Pick every line with "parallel" from the material below.

━━━━━ RECORDS PROVIDED

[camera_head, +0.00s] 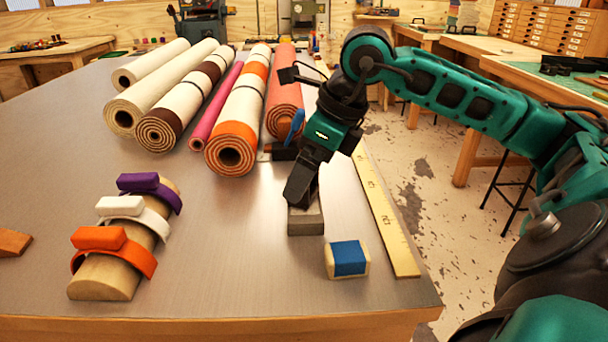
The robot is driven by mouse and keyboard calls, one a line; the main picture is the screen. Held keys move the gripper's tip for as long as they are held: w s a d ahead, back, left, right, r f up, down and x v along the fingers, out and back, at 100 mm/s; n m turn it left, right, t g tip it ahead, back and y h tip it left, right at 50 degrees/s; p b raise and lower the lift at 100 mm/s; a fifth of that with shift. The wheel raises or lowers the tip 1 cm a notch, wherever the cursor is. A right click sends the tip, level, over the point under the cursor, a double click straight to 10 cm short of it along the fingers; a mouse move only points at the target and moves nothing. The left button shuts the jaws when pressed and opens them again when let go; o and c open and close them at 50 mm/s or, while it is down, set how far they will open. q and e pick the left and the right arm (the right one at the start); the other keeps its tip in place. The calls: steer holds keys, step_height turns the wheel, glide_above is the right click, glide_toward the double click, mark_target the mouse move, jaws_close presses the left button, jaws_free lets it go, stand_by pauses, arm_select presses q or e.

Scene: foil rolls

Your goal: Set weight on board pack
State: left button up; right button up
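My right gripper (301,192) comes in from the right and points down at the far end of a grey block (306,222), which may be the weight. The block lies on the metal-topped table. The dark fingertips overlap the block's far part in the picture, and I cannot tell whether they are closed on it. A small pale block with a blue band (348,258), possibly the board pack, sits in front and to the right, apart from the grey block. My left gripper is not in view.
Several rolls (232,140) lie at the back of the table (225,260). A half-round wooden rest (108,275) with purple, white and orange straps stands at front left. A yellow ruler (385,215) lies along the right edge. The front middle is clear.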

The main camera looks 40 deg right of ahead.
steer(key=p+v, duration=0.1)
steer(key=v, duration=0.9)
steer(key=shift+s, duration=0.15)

━━━━━━━━━━
━━━━━ RECORDS PROVIDED

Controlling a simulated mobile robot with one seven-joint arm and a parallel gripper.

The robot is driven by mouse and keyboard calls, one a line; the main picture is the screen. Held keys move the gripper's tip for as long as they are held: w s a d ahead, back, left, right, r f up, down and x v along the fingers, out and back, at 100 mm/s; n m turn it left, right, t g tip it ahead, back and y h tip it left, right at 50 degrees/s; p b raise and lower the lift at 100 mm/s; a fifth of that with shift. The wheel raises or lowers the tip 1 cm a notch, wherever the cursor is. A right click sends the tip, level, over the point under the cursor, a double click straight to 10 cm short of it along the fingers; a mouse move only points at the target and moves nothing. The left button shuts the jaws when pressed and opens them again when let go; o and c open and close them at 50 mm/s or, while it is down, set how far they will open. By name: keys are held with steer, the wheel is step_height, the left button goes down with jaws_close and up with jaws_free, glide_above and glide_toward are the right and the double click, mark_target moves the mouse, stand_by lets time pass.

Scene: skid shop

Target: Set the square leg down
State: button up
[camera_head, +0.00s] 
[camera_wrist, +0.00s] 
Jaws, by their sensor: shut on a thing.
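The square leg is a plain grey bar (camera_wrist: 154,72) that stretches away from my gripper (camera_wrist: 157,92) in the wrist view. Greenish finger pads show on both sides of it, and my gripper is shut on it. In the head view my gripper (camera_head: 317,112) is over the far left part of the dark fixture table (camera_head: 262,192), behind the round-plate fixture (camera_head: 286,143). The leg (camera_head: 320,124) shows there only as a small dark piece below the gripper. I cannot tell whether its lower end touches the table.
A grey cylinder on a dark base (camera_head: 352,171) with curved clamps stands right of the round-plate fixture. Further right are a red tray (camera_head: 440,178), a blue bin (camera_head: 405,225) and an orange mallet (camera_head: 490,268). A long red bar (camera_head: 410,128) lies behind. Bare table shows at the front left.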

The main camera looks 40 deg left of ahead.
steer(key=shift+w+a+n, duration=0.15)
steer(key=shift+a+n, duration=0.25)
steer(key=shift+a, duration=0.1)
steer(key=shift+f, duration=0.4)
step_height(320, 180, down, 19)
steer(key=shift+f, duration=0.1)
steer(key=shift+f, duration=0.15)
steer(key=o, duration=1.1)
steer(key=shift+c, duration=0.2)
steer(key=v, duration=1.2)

━━━━━━━━━━
━━━━━ RECORDS PROVIDED

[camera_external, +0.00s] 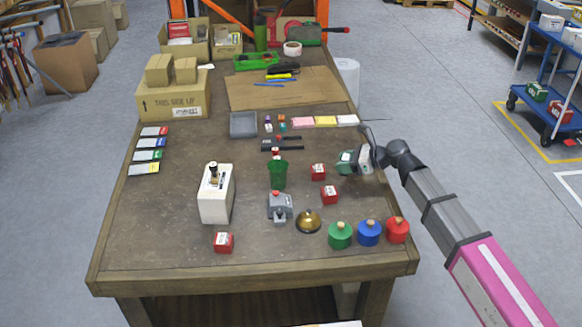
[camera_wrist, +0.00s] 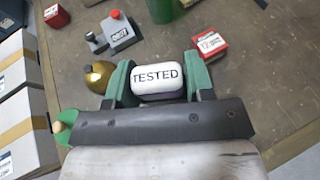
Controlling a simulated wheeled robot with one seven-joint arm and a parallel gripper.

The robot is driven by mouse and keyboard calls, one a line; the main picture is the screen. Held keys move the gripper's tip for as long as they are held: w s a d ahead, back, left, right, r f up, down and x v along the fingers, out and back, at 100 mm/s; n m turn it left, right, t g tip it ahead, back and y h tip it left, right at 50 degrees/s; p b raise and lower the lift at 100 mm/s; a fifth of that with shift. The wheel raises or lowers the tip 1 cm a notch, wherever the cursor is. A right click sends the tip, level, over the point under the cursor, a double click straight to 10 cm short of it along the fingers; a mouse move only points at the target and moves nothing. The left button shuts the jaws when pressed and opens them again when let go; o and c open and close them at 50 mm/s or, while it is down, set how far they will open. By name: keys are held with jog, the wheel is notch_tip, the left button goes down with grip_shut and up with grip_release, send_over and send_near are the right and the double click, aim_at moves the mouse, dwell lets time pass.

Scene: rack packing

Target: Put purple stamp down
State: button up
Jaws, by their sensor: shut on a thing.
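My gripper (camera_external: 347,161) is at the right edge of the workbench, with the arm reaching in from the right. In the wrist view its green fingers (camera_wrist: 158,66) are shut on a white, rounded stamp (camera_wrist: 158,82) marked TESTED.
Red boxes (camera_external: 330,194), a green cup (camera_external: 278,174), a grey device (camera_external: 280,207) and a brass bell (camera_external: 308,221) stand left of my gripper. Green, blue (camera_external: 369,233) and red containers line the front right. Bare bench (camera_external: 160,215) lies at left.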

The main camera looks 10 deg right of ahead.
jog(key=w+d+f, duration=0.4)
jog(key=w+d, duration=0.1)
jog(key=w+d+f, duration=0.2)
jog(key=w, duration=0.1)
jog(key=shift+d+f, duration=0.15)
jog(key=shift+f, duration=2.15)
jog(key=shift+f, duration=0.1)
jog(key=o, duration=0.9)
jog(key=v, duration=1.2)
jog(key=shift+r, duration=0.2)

━━━━━━━━━━

- **TASK OUTPUT**:
Controlling a simulated mobile robot with one seven-joint arm and a parallel gripper.
Controlling a simulated wheeled robot with one seven-joint arm and a parallel gripper.

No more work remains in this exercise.